→ **Data extract**
━━━━━━━━━━━━━━━━━━━━━━━━━━━━━━

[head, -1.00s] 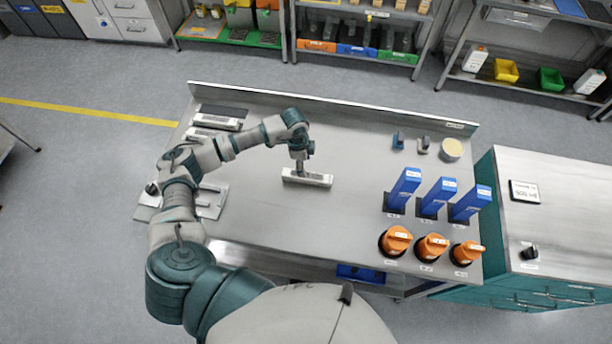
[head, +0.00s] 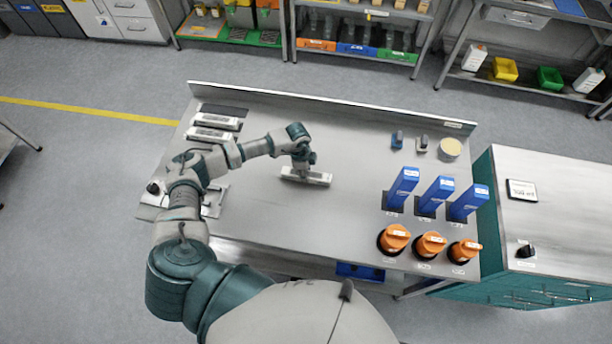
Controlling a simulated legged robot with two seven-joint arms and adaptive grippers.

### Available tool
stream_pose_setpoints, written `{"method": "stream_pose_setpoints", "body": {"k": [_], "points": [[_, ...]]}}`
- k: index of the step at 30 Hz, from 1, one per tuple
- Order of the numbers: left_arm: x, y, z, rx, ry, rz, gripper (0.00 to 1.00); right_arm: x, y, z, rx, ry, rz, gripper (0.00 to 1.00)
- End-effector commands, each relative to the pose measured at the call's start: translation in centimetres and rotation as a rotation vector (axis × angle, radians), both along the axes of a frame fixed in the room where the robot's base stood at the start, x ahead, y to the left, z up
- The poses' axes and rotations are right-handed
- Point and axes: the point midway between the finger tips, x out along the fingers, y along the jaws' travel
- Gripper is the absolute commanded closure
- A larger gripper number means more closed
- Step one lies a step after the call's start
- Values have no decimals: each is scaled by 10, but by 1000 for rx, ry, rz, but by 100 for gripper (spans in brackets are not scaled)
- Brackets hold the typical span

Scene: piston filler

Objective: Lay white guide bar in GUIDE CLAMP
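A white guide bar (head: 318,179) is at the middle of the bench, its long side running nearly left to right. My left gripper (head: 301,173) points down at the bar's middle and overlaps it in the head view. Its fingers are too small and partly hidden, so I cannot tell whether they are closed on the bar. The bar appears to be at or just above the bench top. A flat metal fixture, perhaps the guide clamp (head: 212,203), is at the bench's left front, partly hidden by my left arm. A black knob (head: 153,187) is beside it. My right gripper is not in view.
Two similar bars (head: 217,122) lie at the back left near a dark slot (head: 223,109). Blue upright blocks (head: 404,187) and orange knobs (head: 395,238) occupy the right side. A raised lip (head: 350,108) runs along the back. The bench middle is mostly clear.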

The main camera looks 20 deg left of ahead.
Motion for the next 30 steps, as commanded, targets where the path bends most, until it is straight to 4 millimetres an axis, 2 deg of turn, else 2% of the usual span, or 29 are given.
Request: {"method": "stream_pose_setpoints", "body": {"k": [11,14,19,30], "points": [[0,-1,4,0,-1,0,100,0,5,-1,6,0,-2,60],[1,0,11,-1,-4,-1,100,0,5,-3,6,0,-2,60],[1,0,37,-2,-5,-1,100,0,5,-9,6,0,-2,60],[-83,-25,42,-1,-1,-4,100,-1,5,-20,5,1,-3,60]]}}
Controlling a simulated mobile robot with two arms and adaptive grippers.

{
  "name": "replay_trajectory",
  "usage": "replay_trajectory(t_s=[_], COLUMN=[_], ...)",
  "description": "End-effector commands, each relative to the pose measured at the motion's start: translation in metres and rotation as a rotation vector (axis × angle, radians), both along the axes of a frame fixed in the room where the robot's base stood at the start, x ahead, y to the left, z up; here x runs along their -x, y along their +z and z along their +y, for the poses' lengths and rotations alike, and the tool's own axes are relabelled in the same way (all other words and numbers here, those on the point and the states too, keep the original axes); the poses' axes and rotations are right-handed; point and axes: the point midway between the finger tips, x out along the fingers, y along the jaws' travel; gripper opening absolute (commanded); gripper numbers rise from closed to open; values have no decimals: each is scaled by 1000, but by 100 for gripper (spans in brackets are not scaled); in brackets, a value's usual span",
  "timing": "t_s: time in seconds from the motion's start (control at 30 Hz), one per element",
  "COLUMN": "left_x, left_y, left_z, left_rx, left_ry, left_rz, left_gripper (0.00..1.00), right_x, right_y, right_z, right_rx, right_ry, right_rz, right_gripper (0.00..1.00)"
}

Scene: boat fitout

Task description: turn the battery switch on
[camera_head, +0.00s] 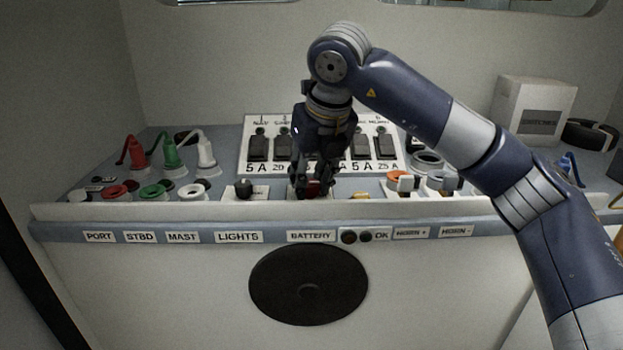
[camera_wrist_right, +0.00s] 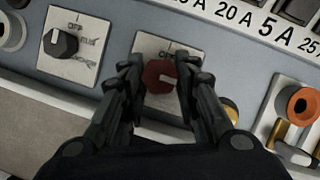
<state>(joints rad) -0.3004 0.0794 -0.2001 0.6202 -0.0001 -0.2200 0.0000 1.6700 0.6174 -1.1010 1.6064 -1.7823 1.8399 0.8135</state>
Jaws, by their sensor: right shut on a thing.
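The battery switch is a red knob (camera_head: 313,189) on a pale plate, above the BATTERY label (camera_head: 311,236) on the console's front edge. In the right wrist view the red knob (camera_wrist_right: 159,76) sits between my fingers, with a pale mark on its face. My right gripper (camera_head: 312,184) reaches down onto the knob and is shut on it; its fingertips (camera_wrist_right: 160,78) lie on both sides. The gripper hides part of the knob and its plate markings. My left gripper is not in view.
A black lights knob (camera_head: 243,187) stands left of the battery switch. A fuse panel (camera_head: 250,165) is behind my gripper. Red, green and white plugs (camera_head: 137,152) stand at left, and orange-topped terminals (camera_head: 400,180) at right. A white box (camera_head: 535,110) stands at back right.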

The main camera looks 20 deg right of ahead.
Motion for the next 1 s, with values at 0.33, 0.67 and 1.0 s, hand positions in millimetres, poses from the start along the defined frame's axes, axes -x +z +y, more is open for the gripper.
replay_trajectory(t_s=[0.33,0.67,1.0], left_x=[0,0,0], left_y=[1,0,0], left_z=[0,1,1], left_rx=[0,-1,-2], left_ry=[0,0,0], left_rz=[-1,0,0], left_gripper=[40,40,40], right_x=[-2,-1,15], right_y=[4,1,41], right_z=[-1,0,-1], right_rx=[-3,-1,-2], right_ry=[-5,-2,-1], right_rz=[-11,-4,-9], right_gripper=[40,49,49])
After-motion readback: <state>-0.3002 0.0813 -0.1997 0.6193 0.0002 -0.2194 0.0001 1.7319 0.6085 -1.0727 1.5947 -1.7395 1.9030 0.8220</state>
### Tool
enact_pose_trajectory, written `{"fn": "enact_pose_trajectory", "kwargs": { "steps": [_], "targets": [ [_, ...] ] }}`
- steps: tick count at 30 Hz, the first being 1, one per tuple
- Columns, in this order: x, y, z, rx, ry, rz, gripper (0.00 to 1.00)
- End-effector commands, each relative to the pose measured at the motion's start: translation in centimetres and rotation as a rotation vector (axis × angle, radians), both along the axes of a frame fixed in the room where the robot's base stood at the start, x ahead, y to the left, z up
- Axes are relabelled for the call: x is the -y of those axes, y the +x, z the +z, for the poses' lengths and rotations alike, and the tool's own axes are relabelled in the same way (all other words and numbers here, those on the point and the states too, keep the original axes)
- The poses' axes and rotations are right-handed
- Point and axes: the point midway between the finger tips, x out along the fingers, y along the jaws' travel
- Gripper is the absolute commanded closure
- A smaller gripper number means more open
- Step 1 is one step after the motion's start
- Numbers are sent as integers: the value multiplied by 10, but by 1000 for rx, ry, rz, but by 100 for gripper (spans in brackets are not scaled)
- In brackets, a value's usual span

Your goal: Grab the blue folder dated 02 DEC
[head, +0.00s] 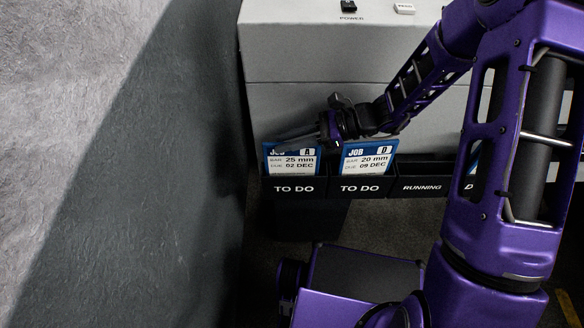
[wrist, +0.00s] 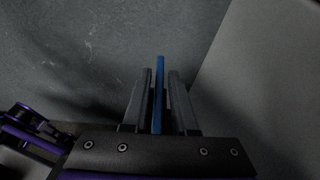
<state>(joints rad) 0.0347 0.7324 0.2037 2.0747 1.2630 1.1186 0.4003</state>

━━━━━━━━━━━━━━━━━━━━━━━━━━━━━━

→ **Task to carry out**
Transcribe exactly, with no pictures, the lines running from the first line of the material through the line holding "- Order of the".

→ **The output**
[head, -1.00s] 
[head, +0.00s] 
Controlling a simulated legged robot with two seven-joint arms and adaptive grippers.

### Available tool
stream_pose_setpoints, written `{"method": "stream_pose_setpoints", "body": {"k": [_], "points": [[_, ...]]}}`
- k: index of the step at 30 Hz, from 1, one per tuple
- Order of the numbers: left_arm: x, y, z, rx, ry, rz, gripper (0.00 to 1.00); right_arm: x, y, z, rx, ry, rz, gripper (0.00 to 1.00)

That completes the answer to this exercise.